R vs SPSS output for princomp
On Tuesday, May 6, 2003, at 03:00 AM, Prof Brian Ripley wrote:
On Mon, 5 May 2003, James Howison wrote:
I am using R to do a principal components analysis for a class which is generally using SPSS - so some of my question relates to SPSS output (and this might not be the right place). I have scoured the mailing list and the web but can't get a feel for this. It is annoying because they will be marking to the SPSS output. Basically I'm getting different values for the component loadings in SPSS and in R - I suspect that there is some normalization or scaling going on that I don't understand (and there is plenty I don't understand).

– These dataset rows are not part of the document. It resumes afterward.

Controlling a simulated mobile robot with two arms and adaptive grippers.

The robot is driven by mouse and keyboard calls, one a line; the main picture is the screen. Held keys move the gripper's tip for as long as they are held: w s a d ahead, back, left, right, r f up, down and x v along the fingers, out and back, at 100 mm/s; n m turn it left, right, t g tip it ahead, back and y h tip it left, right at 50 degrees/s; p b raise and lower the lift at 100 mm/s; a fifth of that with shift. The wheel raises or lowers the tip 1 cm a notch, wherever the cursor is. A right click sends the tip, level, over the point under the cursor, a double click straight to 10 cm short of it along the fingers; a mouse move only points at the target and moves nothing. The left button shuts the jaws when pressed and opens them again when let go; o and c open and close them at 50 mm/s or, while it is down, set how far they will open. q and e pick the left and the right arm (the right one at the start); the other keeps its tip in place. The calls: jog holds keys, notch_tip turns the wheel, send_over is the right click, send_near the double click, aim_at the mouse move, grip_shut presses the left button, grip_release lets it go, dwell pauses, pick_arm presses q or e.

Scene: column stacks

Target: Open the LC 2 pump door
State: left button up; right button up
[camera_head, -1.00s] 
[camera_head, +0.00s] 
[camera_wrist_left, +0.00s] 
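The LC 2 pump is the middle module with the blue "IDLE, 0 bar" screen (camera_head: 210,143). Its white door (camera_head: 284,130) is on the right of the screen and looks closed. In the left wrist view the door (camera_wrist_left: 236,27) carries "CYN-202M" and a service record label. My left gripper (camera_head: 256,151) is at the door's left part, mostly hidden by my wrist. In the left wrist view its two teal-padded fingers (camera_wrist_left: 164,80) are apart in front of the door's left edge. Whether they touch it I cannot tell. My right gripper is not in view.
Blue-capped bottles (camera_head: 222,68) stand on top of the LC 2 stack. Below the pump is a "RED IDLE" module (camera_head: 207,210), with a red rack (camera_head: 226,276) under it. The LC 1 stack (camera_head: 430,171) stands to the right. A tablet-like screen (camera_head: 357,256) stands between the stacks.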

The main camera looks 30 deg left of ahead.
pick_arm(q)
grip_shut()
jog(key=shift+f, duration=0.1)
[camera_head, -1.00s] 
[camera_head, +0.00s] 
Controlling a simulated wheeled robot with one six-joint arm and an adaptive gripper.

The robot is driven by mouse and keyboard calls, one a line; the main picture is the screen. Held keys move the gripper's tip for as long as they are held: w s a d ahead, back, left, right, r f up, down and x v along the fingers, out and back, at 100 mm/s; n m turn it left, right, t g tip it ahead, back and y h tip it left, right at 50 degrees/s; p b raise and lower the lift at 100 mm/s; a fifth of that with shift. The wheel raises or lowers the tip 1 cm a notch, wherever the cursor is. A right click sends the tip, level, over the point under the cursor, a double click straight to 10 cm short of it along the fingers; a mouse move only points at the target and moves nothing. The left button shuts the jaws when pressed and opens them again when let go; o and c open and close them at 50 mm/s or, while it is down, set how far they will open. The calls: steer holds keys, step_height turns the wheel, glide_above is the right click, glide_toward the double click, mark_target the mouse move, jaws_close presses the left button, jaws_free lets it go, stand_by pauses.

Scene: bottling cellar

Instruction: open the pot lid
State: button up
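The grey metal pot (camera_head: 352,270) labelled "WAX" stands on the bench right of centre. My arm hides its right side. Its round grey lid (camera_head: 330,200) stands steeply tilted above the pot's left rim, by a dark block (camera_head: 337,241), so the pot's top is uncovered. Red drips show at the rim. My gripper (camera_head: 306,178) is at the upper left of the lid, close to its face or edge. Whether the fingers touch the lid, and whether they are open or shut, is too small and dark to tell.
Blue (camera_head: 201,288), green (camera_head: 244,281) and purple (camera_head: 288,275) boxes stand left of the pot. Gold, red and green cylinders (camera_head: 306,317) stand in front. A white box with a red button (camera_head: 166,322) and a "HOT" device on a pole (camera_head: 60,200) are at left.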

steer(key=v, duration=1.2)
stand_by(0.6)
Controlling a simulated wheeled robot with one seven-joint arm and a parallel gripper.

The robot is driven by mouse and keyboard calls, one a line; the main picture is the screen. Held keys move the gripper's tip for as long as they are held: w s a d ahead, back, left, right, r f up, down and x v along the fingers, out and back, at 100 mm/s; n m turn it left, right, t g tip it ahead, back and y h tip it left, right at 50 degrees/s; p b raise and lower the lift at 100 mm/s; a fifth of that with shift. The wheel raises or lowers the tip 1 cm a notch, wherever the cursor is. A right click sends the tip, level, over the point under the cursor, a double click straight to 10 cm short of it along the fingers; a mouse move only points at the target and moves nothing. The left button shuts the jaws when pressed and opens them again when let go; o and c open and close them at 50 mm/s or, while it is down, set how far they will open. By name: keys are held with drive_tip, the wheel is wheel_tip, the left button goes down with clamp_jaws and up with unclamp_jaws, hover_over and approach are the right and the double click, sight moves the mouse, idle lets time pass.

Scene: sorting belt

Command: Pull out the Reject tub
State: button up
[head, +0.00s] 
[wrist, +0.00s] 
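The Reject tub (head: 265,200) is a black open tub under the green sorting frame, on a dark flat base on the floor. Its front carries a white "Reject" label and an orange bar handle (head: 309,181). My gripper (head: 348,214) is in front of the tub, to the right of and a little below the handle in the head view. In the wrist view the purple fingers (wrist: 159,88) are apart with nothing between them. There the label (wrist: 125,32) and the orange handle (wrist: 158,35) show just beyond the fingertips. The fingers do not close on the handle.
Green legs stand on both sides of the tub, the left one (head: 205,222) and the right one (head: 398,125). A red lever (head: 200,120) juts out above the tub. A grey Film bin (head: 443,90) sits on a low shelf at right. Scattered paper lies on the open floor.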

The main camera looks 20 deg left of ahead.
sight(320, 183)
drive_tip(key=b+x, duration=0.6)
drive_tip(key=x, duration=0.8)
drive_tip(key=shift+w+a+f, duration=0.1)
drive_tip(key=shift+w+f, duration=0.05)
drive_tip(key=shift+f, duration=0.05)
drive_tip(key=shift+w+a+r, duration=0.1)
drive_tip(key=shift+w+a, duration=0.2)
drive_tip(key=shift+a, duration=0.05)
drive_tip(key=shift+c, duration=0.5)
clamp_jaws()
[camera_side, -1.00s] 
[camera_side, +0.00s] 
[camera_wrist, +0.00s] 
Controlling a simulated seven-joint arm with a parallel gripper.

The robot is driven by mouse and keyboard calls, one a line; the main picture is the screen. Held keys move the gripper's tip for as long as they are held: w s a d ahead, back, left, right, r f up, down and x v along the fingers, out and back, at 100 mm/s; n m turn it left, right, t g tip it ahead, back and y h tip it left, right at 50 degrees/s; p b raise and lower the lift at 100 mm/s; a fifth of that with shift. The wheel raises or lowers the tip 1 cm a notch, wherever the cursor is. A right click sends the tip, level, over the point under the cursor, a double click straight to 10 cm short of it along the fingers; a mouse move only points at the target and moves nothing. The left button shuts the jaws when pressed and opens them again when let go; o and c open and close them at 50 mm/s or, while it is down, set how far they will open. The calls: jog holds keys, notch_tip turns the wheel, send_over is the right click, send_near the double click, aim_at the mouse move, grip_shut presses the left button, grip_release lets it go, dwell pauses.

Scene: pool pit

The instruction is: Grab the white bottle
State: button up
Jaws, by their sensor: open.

The scree-plots (and thus eigen values for each component) and Proportion of Variance figures are identical - but the factor loadings are an order of magnitude different. Basically the SPSS loadings are much higher than those shown by R. Should the loadings returned by the R princomp function and the SPSS "Component Matrix" be the same?
Only if they are defined the same. The length of a PCA loading is arbitrary. R's are of length (sum of squares of coefficients) one: how are SPSS's defined?
I believe that, based on the "Factor Score Coefficients" section of the SPSS algorithm document (am I right in thinking that R's "loadings" are also "Factor Score coefficients") this is the calculations that SPSS is using? http://www.spss.com/tech/stat/Algorithms/11.5/factor.pdf To quote (in psuedo latex): The matrix of factor ladings based on factor m is: \lambda_m = \omega_m {\gamma_m}^{\frac{1}{2}} where \omega_m = (w_1,w_2,...,w_m) \gamma_m = diag(abs{y_1},abs{y_2},....,abs{y_m}) For a correlation matrix y_1 >= y_2 >= y_2 >= ... >= y_m are the eigenvalues and w_i are the corresponding eigenvectors of R, where R is the correlation matrix. (skipping down to the bottom of the document) the coefficients (loadings) are based on (PC without rotation (my example)) W = \lambda_m {\gamma_m}^-1 where S_m = factor structure matrix and \lambda_m = S_m for orthogonal rotations I'm afraid that my mathematical skills are not up to comparing these algorithm explained in the SPSS document with the R source code :( Hopefully the difference is obvious to somebody here.
And subsidiary question would be: How does one approximate the "Kaiser's little jiffy" test for extracting the components (SPSS by default eliminates those components with eigen values below 1)? I've been doing this by loadings(DV.prcomped)[,1:x] after inspecting the scree plot (to set x) - but is there another way?
eigen values of what exactly? The component sdev is the aquare roots of the eigenvalues of the (possibly scaled) covariance matrix: maybe you intend this only for a correlation matrix?
Yes I do - I'm using only the correlation matrix. I understood that it was common (following Kaiser's suggestion) to extract only components which have eigenvalues above 1 (i.e. explain as much variance as at least one of the input variables). I understand that is considered statistically crude but is still common. I guess I'm expecting an interface for PCA not too dissimilar to that of factanal (as it is in other statistical packages). Perhaps there are sounds statisical reasons for not wanting to hide this step from the user but perhaps it is interesting to you to know people's expectations when using the princomp function.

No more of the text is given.